Omniglot Evaluation Protocol

The Omniglot dataset (Lake et al. 2015) has become a popular dataset for evaluating few-shot learning algorithms. However, there are some variations in the evaluation protocol.

The N-shot K-way learning problem is: given N examples for each of K classes, classify a novel input. For Omniglot, each distinct character is a class. Typical values are K = 5 or 20 and N = 1 or 5.

Types of evaluation

There are two different ways to obtain few-shot classification problems for testing an algorithm. We will refer to these as "within-alphabet" and "unstructured" evaluation. The difference lies in how a random set of K classes is obtained:

  • within-alphabet: Choose an alphabet, then choose K characters from that alphabet (without replacement).
  • unstructured: Concatenate the characters of all alphabets, then choose K characters (without replacement). The hierarchy of alphabets and characters is ignored.

Intuitively, we might expect that the unstructured problem is easier, because there is likely to be more variation between alphabets than within alphabets. (This may seem counter-intuitive since characters within an alphabet must be different from one another, whereas characters across alphabets may be identical. However, a character in one alphabet can have at most one such near-identical match in another alphabet.)

The original Omniglot github repo uses within-alphabet evaluation. It defines 20 runs, each of which comprises 20 training images and 20 testing images from the same alphabet (2 runs for each of the 10 evaluation alphabets; see lake-evaluation/run_alphabets.txt for the correspondence). We used within-alphabet evaluation in our NIPS 2016 paper, although we used many random trials instead of 20 runs.

In contrast, several recent papers have used unstructured evaluation. For example, in the ProtoNets source code, they load a list of all characters and then take a random subset of these characters.

Empirical comparison

Here we train a simple siamese network and compare the numbers obtained using different evaluation methods. We report results in terms of classification error (lower is better; chance is 1 - 1/K). The results support the hypothesis that within-alphabet problems are much harder than unstructured problems.

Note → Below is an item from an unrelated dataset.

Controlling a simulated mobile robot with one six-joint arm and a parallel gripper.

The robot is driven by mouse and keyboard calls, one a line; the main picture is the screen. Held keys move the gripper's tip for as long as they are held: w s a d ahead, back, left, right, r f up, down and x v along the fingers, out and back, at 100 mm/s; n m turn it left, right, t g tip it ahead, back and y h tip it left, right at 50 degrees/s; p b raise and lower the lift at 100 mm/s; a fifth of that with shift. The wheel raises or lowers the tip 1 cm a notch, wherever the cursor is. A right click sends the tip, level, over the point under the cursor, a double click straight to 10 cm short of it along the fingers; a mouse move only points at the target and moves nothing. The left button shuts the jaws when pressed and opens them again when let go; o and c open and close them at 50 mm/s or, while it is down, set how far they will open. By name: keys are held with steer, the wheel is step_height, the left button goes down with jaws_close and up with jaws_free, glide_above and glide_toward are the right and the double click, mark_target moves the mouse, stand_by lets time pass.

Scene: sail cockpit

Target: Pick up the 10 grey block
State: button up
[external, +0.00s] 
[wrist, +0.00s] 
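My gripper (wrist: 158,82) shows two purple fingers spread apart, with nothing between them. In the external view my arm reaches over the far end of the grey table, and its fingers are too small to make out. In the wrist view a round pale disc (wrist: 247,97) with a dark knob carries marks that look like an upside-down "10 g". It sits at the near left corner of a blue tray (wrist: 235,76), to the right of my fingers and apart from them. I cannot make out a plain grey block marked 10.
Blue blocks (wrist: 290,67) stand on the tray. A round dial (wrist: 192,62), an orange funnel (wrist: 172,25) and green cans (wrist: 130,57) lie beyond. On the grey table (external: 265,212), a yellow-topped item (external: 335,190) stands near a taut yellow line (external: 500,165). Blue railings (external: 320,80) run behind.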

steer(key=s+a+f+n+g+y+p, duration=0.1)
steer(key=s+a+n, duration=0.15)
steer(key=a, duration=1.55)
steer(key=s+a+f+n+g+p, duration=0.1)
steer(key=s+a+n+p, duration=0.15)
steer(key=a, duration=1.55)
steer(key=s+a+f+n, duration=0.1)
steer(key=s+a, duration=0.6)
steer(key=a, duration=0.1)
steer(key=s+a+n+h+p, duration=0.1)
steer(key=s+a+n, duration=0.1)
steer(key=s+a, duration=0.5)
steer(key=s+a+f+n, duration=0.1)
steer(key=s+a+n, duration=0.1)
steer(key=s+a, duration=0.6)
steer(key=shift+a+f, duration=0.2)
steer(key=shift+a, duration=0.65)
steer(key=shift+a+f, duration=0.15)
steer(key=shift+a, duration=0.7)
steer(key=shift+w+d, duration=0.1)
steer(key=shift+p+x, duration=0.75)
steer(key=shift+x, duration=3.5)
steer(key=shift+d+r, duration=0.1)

unstructured within-alphabet
20-way 1-shot 10.7% 24.2%
20-way 5-shot 3.6% 12.8%
5-way 1-shot 3.5% 9.5%
5-way 5-shot 1.1% 4.2%

Hence, while recent papers may seem to be approaching saturation of the Omniglot task, we should remember that there is still room for improvement in the within-alphabet task.

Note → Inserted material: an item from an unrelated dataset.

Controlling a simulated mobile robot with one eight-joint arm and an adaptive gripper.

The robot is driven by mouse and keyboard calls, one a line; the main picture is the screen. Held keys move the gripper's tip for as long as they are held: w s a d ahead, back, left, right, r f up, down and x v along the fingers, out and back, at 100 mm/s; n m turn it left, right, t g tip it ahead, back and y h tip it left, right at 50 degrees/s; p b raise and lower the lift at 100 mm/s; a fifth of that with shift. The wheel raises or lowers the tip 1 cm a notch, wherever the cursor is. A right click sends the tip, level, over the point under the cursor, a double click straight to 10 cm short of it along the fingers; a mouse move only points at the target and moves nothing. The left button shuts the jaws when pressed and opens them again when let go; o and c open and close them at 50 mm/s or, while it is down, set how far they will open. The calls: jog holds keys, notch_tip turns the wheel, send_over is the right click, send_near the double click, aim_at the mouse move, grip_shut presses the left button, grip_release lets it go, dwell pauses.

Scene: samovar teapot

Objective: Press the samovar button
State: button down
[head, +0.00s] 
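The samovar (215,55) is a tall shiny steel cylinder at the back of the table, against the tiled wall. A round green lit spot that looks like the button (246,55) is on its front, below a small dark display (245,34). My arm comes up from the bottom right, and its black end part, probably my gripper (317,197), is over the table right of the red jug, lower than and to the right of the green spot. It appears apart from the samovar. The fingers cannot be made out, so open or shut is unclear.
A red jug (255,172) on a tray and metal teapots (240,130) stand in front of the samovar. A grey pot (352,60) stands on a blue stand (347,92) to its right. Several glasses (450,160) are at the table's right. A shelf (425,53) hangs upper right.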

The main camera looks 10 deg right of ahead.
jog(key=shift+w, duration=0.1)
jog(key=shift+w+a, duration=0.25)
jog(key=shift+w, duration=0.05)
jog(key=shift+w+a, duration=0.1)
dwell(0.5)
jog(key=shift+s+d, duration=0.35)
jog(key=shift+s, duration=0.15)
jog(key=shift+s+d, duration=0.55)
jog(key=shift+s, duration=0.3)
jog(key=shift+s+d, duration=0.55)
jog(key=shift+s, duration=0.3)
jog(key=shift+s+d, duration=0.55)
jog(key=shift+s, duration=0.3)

Details for this experiment are as follows (the results can be replicated by running python train.py --data_dir=data/ --download). The embedding network uses more or less the same architecture as the Matching Nets paper (Vinyals et al. 2016). We input 24px images to a 4-layer conv-net, where each hidden layer has 64 channels. There are relu, batch-norm and max-pooling (stride 2) operations between each linear layer (but not at the output). The 64-D embedding vectors are compared using a cosine distance. During training, each batch contains 16 few-shot problems, each of which contains K = 5 classes with 1 training image and 1 testing image. We then use the cross-entropy-of-softmax loss with one-hot labels. To make predictions, we use a 1-NN (nearest neighbour) classifier.

Dataset splits

The situation is further complicated by the use of different splits.

  • The official Omniglot repo defines a background set of 30 alphabets and an evaluation set of 20 alphabets.
  • Koch et al. (2015) refer to a 40/10 split of alphabets.
  • The Prototypical Networks repo contains train/val/test splits which partition the 50 alphabets into 33/5/12 alphabets respectively. These are known as the Vinyals splits, presumably because they were used in the Matching Nets paper. The test set is a subset of the original evaluation set. We list the alphabets in this repository at splits/vinyals/.